BEGIN Dataset extract

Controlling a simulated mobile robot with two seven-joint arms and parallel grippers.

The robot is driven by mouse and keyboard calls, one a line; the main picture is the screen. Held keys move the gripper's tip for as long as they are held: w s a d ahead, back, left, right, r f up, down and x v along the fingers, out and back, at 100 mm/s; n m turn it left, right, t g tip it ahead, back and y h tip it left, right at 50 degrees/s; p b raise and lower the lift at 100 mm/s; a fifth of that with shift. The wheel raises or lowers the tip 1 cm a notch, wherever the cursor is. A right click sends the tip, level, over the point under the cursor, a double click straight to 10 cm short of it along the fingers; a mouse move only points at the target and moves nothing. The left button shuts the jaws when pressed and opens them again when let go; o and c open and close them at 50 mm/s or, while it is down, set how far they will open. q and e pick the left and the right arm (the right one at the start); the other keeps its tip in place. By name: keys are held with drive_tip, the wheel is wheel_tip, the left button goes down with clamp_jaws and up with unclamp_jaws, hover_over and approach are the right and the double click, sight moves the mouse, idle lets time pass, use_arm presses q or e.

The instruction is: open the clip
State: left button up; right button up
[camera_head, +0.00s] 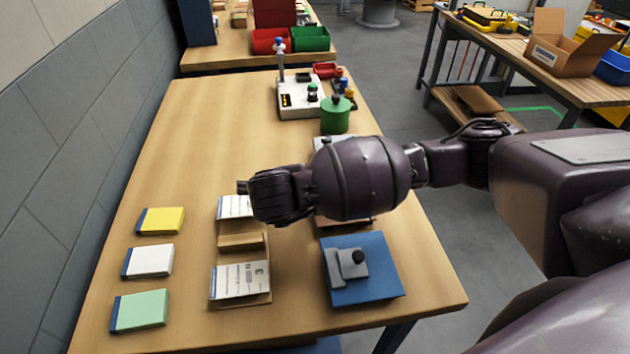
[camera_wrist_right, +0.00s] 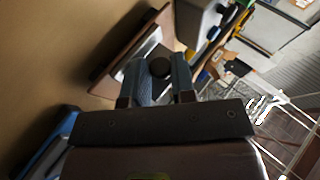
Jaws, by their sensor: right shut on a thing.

END Dataset extract

> [Problem] Transcribe the material exactly, and leave out whatever pictures it holds.

> [Solved exercise]
Controlling a simulated mobile robot with two seven-joint arms and parallel grippers.

The robot is driven by mouse and keyboard calls, one a line; the main picture is the screen. Held keys move the gripper's tip for as long as they are held: w s a d ahead, back, left, right, r f up, down and x v along the fingers, out and back, at 100 mm/s; n m turn it left, right, t g tip it ahead, back and y h tip it left, right at 50 degrees/s; p b raise and lower the lift at 100 mm/s; a fifth of that with shift. The wheel raises or lowers the tip 1 cm a notch, wherever the cursor is. A right click sends the tip, level, over the point under the cursor, a double click straight to 10 cm short of it along the fingers; a mouse move only points at the target and moves nothing. The left button shuts the jaws when pressed and opens them again when let go; o and c open and close them at 50 mm/s or, while it is down, set how far they will open. q and e pick the left and the right arm (the right one at the start); the other keeps its tip in place. By name: keys are held with drive_tip, the wheel is wheel_tip, the left button goes down with clamp_jaws and up with unclamp_jaws, hover_over and approach are the right and the double click, sight moves the mouse, idle lets time pass, use_arm presses q or e.

The instruction is: open the clip
State: left button up; right button up
[camera_head, +0.00s] 
[camera_wrist_right, +0.00s] 
Jaws, by their sensor: right shut on a thing.

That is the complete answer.